Andrzej Wajda’s Katyn takes its title from a forest in Russia where in 1940 the Soviet army massacred thousands of Polish officers and simultaneously killed thousands of leading citizens in nearby detention facilities. Poland and the Soviet Union weren’t officially at war at the time, but the Soviets still bore a grudge from being trounced in a prolonged conflict with the newly independent Poland nearly 20 years earlier, so when the Nazis invaded Poland from the west in 1939, the Soviets came in from the east, exploiting the Poles’ divided forces. And when reports of the Katyn massacre started spreading, the Russians blamed the Germans.

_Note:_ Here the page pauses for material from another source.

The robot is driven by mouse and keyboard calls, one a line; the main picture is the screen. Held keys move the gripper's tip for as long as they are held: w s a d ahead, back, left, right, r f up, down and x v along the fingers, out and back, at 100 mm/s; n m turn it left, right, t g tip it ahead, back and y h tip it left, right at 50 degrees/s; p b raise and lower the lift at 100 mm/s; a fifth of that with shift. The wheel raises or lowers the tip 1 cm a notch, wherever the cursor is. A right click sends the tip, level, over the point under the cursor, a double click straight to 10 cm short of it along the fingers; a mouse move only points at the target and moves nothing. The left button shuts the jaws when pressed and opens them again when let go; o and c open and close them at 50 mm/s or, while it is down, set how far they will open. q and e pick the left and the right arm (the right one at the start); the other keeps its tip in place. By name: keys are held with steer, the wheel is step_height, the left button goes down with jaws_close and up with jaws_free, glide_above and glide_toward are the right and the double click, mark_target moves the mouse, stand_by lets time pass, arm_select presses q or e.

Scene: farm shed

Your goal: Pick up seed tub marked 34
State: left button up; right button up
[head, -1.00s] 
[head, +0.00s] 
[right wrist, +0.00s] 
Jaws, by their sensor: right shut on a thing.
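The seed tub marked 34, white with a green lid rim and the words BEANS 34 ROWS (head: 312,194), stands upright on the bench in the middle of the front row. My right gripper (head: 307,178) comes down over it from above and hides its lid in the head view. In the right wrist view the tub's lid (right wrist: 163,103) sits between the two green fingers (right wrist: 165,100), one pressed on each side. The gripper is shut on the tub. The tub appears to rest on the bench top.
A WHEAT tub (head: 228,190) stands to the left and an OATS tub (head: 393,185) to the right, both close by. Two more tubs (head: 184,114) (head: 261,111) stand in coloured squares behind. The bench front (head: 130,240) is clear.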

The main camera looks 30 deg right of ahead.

Until Mikhail Gorbachev officially apologized in 1990, it was forbidden for Poles to discuss openly what happened to a whole generation of their leaders.

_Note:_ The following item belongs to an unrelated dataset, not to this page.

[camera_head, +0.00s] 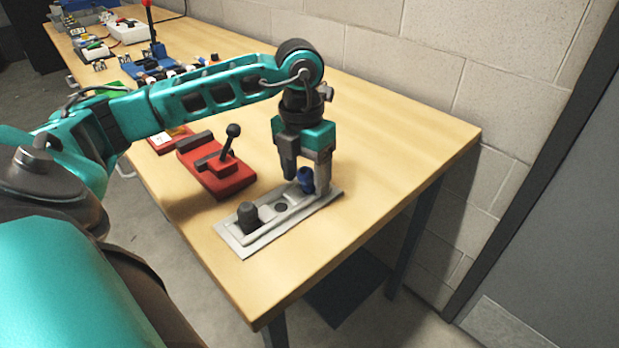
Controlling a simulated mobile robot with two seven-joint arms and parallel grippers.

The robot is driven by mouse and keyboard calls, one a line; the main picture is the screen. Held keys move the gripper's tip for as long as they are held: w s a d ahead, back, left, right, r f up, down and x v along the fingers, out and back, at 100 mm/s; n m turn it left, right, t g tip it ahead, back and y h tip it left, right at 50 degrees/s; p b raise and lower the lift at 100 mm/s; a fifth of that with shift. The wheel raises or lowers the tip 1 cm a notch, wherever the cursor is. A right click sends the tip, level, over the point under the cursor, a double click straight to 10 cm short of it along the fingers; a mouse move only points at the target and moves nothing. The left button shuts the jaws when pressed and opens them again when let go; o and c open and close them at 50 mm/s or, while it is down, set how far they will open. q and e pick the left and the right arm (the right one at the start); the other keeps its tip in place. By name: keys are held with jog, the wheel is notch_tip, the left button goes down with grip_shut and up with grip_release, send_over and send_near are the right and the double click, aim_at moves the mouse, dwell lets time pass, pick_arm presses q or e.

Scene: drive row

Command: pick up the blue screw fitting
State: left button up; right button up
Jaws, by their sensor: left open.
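The blue screw fitting (306,179) stands at the far right end of a light grey plate (250,250) on the wooden table. A dark grey fitting (248,215) stands at the plate's near left end, and a dark hole shows between them. My left gripper (306,182) points down over the plate's right end. Its fingers are apart, one on each side of the blue fitting in this view. I cannot tell whether they touch it. My right gripper is not in view.
A red device with a black lever (218,172) stands left of the plate, under my left arm. Blue and red parts (155,68) crowd the table's far left. A block wall (420,70) runs behind. The table's right part (400,140) is clear.

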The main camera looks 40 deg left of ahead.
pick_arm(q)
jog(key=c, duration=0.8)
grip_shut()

Wajda lost his father in the Katyn incident, but he doesn’t approach the story from an obliquely personal perspective, nor does he make Katyn into some dry history play or austere art film. Katyn—which was nominated for Best Foreign Language Film at last year’s Oscars—is instead a gritty political thriller, with a laser-like focus on those moments when Poland was undone by mounting circumstance. To some extent, Wajda can’t shake the Eastern European World War II movie formula; Katyn plays at times like a Holocaust movie with the Soviets in place of the Nazis, and Catholic intellectuals in place of the Jews. And Wajda indulges in some moments of excessive irony, as when a rueful citizen moans, “There will never be a free Poland. Mark my words.” But Wajda also understands how effective the old formula can be at dramatizing the grueling, embarrassing process of capitulation.
Katyn depicts the buildup to the massacre, then abruptly jumps ahead a few years, as wives and mothers begin to suspect their loved ones won’t ever be coming home. The second half of the movie is mostly about how the Soviets launched their propaganda campaign, and how the Polish citizenry buckled. Wajda saves his dramatization of the massacre itself to the very end, where it serves as a contradiction to the official story. Wajda makes the murders look horrific and jangled, like something out of Hostel, then ends Katyn with extended darkness and silence, allowing the audience to mourn for the death of a nation.